In just over two short years it traveled almost 100,000 miles. In its life it came just shy of 5,000 miles short of 300,000 miles. It carried tech gear, wardrobe, grip gear, numerous lunches, contestant luggage, garbage, my room full of free stuff from Craigslist including the 50" TV, and all my worldly possessions.

It bares the scars from carports, gas pump retaining polls, a fence, and even a Ford Ranger. I have slept in it when I was too tired to drive. I camped in Sausalito in it when I was too poor to drive home. I have taken it deep into California's redwood forests. It has kept me company through the night. It has been the background to a national advertising campaign. It has been a slight bump in my rate, and the reason I've been hired more than once.
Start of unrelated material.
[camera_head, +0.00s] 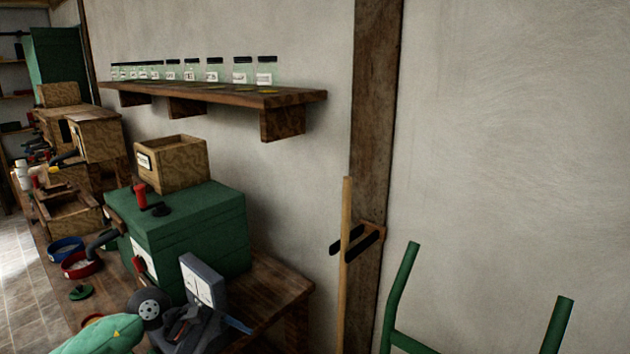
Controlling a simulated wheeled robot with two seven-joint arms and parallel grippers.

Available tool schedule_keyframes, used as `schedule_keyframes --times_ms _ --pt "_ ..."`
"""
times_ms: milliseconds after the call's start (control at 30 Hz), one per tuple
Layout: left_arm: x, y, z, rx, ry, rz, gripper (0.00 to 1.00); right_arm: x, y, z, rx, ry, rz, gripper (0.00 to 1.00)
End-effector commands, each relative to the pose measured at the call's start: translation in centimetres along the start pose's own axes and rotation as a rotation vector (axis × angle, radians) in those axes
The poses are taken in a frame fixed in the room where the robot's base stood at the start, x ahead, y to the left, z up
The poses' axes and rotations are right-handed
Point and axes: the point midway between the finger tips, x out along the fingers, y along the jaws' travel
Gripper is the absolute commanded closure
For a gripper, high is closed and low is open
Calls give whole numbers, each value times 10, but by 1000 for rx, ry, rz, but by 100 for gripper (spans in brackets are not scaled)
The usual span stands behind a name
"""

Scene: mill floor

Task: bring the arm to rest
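My left arm comes in at the bottom left, with a green shell and a grey round joint. My left gripper (190,322) is a dark shape beyond that joint, low over the front of the wooden bench (270,290). A grey upright block with a pale label (203,282) stands right behind it. I cannot tell whether the gripper touches the block or how its fingers stand. My right gripper is not in view.
A green chest (195,235) on the bench carries an open wooden box (170,163). Red and blue bowls (80,265) sit at left. A shelf of jars (215,92) hangs above. A wooden pole (345,270) and green tubular handles (402,285) stand right of the bench.

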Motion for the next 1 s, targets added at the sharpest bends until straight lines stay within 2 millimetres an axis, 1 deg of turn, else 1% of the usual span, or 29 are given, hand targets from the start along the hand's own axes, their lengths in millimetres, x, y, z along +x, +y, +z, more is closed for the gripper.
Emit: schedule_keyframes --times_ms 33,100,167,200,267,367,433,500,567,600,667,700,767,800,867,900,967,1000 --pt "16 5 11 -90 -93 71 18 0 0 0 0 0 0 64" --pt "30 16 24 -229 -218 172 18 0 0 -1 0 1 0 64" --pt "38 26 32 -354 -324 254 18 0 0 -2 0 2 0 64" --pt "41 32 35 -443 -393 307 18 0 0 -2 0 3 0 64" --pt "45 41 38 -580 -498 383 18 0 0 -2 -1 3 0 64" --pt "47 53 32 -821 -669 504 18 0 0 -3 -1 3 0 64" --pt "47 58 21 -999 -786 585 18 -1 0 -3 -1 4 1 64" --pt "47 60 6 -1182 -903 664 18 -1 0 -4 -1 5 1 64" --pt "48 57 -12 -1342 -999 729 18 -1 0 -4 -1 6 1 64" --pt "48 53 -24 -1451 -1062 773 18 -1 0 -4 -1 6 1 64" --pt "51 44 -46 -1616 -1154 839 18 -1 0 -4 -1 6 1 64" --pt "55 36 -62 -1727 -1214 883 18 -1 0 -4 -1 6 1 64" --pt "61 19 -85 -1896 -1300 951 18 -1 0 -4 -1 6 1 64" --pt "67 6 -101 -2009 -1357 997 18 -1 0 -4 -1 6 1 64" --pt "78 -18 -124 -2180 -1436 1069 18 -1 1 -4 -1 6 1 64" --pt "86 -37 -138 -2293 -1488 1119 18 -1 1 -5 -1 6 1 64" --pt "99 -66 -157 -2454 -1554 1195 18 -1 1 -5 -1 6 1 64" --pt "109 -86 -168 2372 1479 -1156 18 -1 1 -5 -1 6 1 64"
I have resisted it. I have cursed it. I have complained about it. I named it after another object. I have threatened it. I have not shown it a fraction of the patience that its more temperamental sister has enjoyed.

It's had the power steering pump, the water pump, the fuel injectors, the thermostat, and radiator hoses replaced (all parts that the older air-cooled bus doesn't have). Ultimately, the transmission has gone out, and that will cost as much as the van is worth to replace. It is time to once again be a one van man.
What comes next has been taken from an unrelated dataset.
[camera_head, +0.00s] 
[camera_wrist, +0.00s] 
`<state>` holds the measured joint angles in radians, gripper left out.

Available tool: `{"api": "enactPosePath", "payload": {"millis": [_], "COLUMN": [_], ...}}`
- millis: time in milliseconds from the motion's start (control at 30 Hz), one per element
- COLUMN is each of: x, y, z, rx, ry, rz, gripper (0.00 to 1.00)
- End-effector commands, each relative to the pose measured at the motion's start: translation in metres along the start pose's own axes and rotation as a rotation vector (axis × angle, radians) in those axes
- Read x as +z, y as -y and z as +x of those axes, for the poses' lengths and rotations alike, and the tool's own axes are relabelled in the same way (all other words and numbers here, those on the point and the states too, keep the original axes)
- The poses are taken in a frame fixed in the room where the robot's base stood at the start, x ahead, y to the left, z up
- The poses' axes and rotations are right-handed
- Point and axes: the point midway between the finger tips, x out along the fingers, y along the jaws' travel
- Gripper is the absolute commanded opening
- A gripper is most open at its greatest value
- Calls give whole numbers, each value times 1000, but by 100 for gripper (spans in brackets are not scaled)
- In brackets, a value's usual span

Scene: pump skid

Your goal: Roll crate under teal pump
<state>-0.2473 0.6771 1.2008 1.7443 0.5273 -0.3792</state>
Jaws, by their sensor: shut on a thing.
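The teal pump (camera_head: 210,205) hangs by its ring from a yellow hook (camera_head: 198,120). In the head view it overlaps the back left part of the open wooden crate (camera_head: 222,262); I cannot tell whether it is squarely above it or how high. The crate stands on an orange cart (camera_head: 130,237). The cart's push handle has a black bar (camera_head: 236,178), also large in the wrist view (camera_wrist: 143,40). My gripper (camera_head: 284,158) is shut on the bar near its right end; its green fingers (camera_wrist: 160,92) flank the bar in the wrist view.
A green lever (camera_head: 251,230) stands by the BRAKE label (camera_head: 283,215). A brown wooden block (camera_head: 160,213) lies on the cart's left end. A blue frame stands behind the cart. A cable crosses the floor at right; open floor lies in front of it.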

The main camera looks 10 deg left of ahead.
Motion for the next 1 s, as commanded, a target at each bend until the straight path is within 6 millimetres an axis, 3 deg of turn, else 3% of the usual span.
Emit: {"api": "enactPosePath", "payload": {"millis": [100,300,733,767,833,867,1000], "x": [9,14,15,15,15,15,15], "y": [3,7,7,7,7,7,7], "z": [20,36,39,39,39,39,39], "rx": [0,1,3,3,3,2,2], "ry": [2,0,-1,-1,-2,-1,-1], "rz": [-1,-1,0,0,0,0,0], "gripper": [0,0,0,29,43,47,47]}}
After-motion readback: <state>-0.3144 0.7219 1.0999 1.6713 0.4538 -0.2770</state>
I never rigged it with deep cycle batteries to support productions. I never replaced the grill with a South African style double headlight. I never put the peace symbol in place of the VW symbol. I never replaced the drive train with a diesel engine to run it on waste vegetable oil. I never converted it into my quested for inappropriate low rider. And finally, I never really gave it the respect that it earned.

It won't have the stories of what it was, like the old Chevy Malibu Classic that would smash through the abandoned mobile home park or would fit 8 of my closest friends. It won't have the stories of struggle and 'could have been' of the Porsche 914. It never had a day where my friends piled in to go from thrift store to thrift store looking for 8mm cameras, or going to Walnut Creek to play in the Battletech simulators. It will just be what it was, the work horse that shouldered me up from my college graduation to my post college life.

It was unremarkable, undramatic, unstoried, unloved. And now, after having handed over its keys completing my unbeaten streak of being the last owner of every vehicle I've had, I finally, if belatedly, salute it. I can only hope that its individual bits allow other workhorses to soldier on and get the love you deserve.

Farewell, my mule. Rest in peace, you've earned it.